I spent the afternoon hacking on this. Given the following YAML:

settings:
    endpoint: "http://localhost/api/search/instant"
    limit: 50
    site-language: "en"
    restrict: "all"
    selected-languages: [ "lzh", "en", "pgd", "kho", "pli", "pra", "san", "xct", "xto", "uig" ]
    match-partial: false

I've managed to get the endpoint out and into my Settings struct:

impl TryFrom<&Yaml<'_>> for Settings {
    type Error = anyhow::Error;

    fn try_from(yaml: &Yaml) -> Result<Self> {
        if let Yaml::Mapping(settings) = &yaml["settings"] {
            let endpoint_key = &Yaml::Value(Scalar::String(Cow::from("endpoint")));

            let endpoint = settings
                .get(endpoint_key)
                .context("Missing endpoint")?
                .as_str()
                .context("Endpoint not a string")?
                .to_string();

            Ok(Settings {
                endpoint,
                limit: 50,
                site_language: "en".to_string(),
                restrict: "all".to_string(),
                selected_languages: vec!["en".to_string()],
                match_partial: false,
            })
        } else {
            Err(anyhow!("Settings is not a mapping"))
        }
    }
}

That endpoint_key looks a bit funky. Am I on the right track?

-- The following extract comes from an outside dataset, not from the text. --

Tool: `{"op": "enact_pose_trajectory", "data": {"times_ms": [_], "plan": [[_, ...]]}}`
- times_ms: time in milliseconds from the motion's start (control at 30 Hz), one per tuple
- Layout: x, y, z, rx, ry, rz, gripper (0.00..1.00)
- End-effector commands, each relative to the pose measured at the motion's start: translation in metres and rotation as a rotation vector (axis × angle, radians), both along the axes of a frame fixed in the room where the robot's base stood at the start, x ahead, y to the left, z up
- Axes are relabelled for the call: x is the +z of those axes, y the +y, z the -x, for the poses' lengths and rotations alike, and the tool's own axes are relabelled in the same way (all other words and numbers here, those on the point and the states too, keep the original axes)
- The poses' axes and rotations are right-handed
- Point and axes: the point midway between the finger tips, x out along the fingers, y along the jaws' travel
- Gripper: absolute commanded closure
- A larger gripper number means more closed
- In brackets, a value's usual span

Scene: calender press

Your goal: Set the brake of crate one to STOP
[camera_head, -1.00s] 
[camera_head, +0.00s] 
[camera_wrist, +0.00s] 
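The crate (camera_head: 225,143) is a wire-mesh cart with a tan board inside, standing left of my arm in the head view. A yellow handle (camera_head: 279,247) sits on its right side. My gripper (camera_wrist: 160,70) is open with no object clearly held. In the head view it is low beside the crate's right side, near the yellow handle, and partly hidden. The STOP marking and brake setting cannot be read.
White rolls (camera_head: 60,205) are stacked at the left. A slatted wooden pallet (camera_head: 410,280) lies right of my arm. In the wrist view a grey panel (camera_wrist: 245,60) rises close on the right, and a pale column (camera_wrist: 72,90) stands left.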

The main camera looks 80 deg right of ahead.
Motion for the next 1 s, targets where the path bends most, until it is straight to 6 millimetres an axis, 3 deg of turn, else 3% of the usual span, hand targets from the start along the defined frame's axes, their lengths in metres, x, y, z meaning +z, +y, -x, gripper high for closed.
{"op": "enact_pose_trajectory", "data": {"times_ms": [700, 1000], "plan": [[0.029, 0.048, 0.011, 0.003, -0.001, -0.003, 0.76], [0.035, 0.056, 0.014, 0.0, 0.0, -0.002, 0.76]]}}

Answering my own question: yes, the endpoint_key is a bit verbose. An issue has been raised:

Again, I'm a Rust newbie, but I'm thinking of creating my own StringKey type, that can be converted to &Yaml::Value(Scalar::String(Cow::from("some sort of static string here"))).

Not entirely sure how to do that, but it's an interesting challenge.

Happy hacking!

Saphyr parser is also available via serde-saphyr crate that might be easier. I wrote a quick test that worked fine fromt the first try:


use anyhow::{Context};
use serde::{Deserialize, Serialize};

#[derive(Debug, Clone, PartialEq, Serialize, Deserialize)]
pub struct Settings {
    pub endpoint: String,
    pub limit: usize,
    #[serde(rename = "site-language")]
    pub site_language: String,
    pub restrict: String,
    #[serde(rename = "selected-languages")]
    pub selected_languages: Vec<String>,
    #[serde(rename = "match-partial")]
    pub match_partial: bool,
}

#[derive(Debug, Clone, PartialEq, Serialize, Deserialize)]
struct Root {
    pub settings: Settings,
}

#[cfg(test)]
mod tests {
    use super::*;

    #[test]
    fn parse_and_assert_settings()-> anyhow::Result<()> {
        let yaml = r#"
settings:
    endpoint: "http://localhost/api/search/instant"
    limit: 50
    site-language: "en"
    restrict: "all"
    selected-languages: [ "lzh", "en", "pgd", "kho", "pli", "pra", "san", "xct", "xto", "uig" ]
    match-partial: false
"#;

        let root: Root = serde_saphyr::from_str(yaml)
            .with_context(|| "Failed to deserialize YAML into Root")?;
        let settings = root.settings;

        // Exact assertions
        assert_eq!(settings.endpoint, "http://localhost/api/search/instant");
        assert_eq!(settings.limit, 50);
        assert_eq!(settings.site_language, "en");
        assert_eq!(settings.restrict, "all");
        assert_eq!(settings.match_partial, false);

        // Languages list equality (order is preserved from YAML)
        let expected = vec![
            "lzh","en","pgd","kho","pli","pra","san","xct","xto","uig"
        ].into_iter().map(String::from).collect::<Vec<_>>();
        assert_eq!(settings.selected_languages, expected);

        Ok(())
    }
}

As some your fields are not valid Rust identifiers, you need #[serde(rename= but that's it. They do not need to look like strings at all, they can also be numbers. This also works fine:

settings:
    endpoint: "http://localhost/api/search/instant"
    1000: 1001
#[derive(Serialize, Deserialize)]
pub struct Settings {
    endpoint: String,
    #[serde(rename = "1000")]
    pub the_thousand: usize
}

Thanks for answering my question.

In the end I went with a TOML format. It is quite nifty!